You: Where am I in the filesystem?

AI: [Runs pwd]
You're currently in /home/user/projects

Security Considerations

Session Privileges

Sessions run with the same privileges as the noBGP agent (typically root). This means:

  • Commands execute with full system access
  • Be careful with destructive commands
  • The AI will warn about dangerous operations

Authentication

  • Sessions are tied to your authenticated AI assistant
  • OAuth token must be valid
  • Sessions close if authentication expires

Audit Logging

All session activity is logged for security and debugging:

  • What commands were executed
  • Who initiated the session
  • When commands ran
  • What the output was

Next Steps

FAQ

Q: Can multiple people use the same session? A: No, each session is tied to a single AI conversation. Create separate sessions for different users.

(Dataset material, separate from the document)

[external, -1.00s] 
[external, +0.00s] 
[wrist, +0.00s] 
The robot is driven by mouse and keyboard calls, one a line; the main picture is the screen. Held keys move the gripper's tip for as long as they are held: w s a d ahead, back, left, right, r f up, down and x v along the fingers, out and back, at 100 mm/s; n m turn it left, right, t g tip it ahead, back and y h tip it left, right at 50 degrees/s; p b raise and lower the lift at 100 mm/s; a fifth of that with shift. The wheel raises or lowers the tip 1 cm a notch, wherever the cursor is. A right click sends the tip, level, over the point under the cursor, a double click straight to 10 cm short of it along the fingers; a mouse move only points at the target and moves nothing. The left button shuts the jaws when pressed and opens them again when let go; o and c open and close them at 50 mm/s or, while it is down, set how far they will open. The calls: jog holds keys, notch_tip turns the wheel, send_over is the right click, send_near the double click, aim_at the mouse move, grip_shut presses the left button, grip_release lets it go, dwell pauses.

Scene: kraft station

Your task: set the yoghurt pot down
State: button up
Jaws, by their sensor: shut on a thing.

Q: What shell does the session use? A: It depends on the session type. For interactive sessions, the AI starts bash (or another shell) explicitly. For browser terminals created without a specific command, the agent uses the configured user's login shell (from /etc/passwd on Linux/macOS, cmd.exe on Windows). One-shot commands run directly without a parent shell.

Q: Can I run graphical programs? A: No, sessions are text-only. Use X forwarding or VNC for GUI applications.

Q: How much history is saved? A: Session history lasts for the lifetime of the session. Once closed, history is cleared.

Q: Can I resume a closed session? A: No, sessions can't be resumed. You'll need to create a new one.

Q: Do sessions persist if the node reboots? A: No, all sessions close when a node reboots. You'll need to create new sessions.